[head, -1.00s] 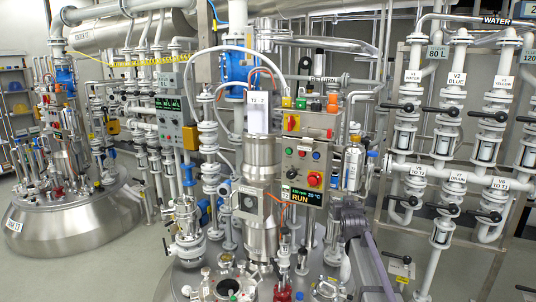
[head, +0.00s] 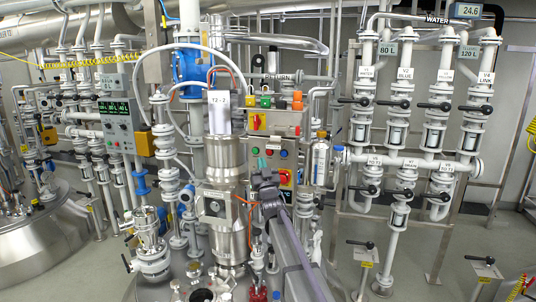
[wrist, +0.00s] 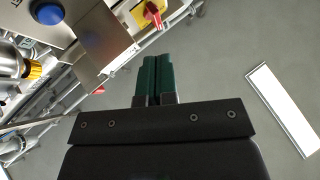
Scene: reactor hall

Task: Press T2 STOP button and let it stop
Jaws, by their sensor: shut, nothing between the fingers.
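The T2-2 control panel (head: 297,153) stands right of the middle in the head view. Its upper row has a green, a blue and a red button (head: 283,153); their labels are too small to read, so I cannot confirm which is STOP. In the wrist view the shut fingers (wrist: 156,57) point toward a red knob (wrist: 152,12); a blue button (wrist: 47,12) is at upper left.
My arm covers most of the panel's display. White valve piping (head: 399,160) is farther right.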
* * *
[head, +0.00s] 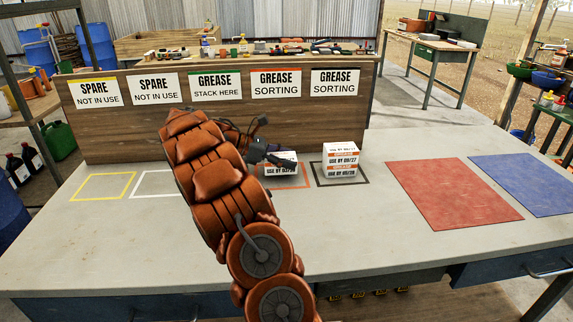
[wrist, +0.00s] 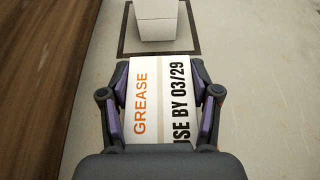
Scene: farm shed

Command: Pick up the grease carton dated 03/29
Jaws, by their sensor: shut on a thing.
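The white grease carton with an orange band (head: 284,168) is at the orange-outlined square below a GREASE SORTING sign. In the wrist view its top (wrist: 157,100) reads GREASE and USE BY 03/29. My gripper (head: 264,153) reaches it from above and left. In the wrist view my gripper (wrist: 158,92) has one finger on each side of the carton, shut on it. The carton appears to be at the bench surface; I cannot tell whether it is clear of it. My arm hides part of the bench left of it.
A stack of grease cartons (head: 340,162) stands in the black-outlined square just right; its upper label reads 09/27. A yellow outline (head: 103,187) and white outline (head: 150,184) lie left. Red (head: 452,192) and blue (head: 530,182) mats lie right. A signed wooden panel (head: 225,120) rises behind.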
==
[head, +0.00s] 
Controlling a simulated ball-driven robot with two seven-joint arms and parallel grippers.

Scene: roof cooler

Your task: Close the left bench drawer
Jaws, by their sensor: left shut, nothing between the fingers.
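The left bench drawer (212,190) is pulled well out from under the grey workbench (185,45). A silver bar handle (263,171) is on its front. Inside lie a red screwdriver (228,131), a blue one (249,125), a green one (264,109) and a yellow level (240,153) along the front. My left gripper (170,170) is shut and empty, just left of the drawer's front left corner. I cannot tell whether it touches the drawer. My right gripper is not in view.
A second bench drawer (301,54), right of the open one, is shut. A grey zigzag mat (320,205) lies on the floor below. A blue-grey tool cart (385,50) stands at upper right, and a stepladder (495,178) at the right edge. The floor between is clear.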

> **PROMPT**:
Transcribe nothing but the lines from the line with "Controlling a simulated" through the line with "Your task: Close the left bench drawer", reproducing each exactly.

> **CORRECT OUTPUT**:
Controlling a simulated ball-driven robot with two seven-joint arms and parallel grippers.

Scene: roof cooler

Your task: Close the left bench drawer

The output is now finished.